Tra le città più appassionate di classicità ci fu Pisa, che nell’XI secolo costruiva il suo celebre Duomo con lastre pavimentali, urne, cippi, sarcofagi, importati come trofei dalle flotte pisane. Li possiamo vedere ancora oggi inseriti nei muri, con iscrizioni latine. Altri esempi? Il fonte battesimale della basilica di San Frediano di Lucca, realizzato nell’XI secolo da un Maestro Roberto con rilievi di chiara derivazione classica.

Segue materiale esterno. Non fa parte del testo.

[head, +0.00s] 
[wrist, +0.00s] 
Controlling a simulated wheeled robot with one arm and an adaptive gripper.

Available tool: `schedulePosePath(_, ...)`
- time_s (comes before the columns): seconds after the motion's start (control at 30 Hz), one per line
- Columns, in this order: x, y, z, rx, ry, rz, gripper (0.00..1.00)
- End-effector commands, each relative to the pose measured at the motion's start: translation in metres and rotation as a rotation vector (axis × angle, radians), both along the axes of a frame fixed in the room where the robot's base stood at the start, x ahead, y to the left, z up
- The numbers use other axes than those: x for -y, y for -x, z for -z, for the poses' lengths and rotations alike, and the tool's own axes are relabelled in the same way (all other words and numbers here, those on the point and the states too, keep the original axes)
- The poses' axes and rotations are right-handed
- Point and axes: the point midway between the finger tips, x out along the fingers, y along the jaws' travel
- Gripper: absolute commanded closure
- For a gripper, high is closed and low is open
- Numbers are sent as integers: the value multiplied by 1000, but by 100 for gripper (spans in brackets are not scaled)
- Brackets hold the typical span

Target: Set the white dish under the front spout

Ma è nel Rinascimento il vero boom dell’antico. Il Medioevo, con le sue contaminazioni barbariche, aveva finito col far dimenticare gli ideali di proporzione classica. Gli artisti della nuova epoca vogliono tornare a quella «sacrosanta antichità», ai suoi equilibri e alla sua armonia. E inventano mille modi per ritrovarla: la grandiosità delle statue antiche entra negli affreschi di Masaccio, mentre in Mantegna gli interessi antiquari si esprimono nella ieraticità dei personaggi, nei dettagli ornamentali, nelle architetture dipinte. Nelle botteghe di pittura circolano album di disegni con modelli antichi, su cui si formano generazioni di artisti. Nascono statue e gruppi equestri ispirati alla classicità, come il Bartolomeo Colleoni di Verrocchio. [...]
Ma c’è anche un altro modo per rendere omaggio all’antichità: farsi ritrarre con celebri statue in mano o sul tavolo, ostentare monete e collane antiche. [...] E il Seicento? Ecco subito Velázquez giocare con il mito nel suo ironico e spregiudicato Bacco, che trionfa tra poveracci e contadini. O El Greco che rammollisce il celebre Laocoonte e figli, rappresentandoli stravaccati di fronte a Toledo nel capolavoro della National Gallery di Washington. Tra serio e faceto l’antico giunge sino a noi. Ma è un discorso ancora lungo.